WHAT THE TASK REQUIRES => Copy these lines exactly and nothing else: from the line holding "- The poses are" to the line holding "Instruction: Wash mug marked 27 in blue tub", both lines included.

## start

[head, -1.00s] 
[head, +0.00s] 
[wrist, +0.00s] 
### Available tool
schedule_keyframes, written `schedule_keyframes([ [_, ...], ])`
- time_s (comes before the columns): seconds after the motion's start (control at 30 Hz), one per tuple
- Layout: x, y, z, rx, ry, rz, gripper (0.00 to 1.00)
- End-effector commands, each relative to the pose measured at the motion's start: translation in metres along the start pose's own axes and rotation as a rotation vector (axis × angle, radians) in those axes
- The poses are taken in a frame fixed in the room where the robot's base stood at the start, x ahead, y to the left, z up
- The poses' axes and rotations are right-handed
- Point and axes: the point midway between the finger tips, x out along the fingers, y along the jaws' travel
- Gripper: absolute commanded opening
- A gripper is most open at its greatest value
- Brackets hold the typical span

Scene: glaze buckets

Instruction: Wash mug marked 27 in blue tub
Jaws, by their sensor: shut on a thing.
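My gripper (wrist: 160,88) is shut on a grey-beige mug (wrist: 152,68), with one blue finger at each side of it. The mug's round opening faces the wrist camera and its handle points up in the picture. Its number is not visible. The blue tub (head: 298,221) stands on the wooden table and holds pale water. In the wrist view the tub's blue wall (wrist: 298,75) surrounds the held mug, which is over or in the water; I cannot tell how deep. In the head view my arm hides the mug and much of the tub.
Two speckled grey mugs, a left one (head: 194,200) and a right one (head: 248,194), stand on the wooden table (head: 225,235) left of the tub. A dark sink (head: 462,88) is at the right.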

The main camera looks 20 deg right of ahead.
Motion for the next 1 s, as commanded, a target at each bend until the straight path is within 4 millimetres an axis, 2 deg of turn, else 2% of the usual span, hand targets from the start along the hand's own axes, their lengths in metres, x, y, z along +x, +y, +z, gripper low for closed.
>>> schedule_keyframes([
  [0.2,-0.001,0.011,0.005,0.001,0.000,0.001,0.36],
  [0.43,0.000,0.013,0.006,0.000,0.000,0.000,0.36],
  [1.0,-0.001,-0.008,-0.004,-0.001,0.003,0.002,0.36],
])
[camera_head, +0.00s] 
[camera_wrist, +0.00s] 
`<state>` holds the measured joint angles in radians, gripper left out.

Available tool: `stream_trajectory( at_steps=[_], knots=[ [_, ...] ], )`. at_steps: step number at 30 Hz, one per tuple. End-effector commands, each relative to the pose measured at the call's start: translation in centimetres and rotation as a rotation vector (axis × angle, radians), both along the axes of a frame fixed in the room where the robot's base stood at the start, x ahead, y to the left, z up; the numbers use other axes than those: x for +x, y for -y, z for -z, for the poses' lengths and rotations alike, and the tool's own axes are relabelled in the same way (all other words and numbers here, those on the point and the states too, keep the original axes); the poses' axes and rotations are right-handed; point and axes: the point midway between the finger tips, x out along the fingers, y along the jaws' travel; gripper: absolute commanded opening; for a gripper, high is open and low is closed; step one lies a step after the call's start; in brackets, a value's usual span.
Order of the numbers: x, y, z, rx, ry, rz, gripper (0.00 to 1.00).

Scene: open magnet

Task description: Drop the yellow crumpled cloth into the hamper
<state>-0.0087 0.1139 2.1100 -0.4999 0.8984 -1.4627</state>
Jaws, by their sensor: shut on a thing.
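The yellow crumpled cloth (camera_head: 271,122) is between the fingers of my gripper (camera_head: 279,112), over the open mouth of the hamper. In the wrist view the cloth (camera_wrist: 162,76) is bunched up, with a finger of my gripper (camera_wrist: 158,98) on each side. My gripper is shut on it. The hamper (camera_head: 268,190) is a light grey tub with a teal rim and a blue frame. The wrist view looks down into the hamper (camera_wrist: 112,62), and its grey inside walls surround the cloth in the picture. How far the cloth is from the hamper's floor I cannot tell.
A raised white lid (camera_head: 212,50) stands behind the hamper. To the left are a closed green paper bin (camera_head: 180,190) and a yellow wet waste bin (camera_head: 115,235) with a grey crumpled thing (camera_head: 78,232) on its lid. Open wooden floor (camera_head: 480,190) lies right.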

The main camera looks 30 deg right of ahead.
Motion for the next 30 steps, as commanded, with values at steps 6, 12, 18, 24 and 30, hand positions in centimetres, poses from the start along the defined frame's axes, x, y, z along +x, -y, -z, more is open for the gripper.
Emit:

## end

CORRECT ANSWER =>
- The poses are taken in a frame fixed in the room where the robot's base stood at the start, x ahead, y to the left, z up
- The poses' axes and rotations are right-handed
- Point and axes: the point midway between the finger tips, x out along the fingers, y along the jaws' travel
- Gripper: absolute commanded opening
- A gripper is most open at its greatest value
- Brackets hold the typical span

Scene: glaze buckets

Instruction: Wash mug marked 27 in blue tub

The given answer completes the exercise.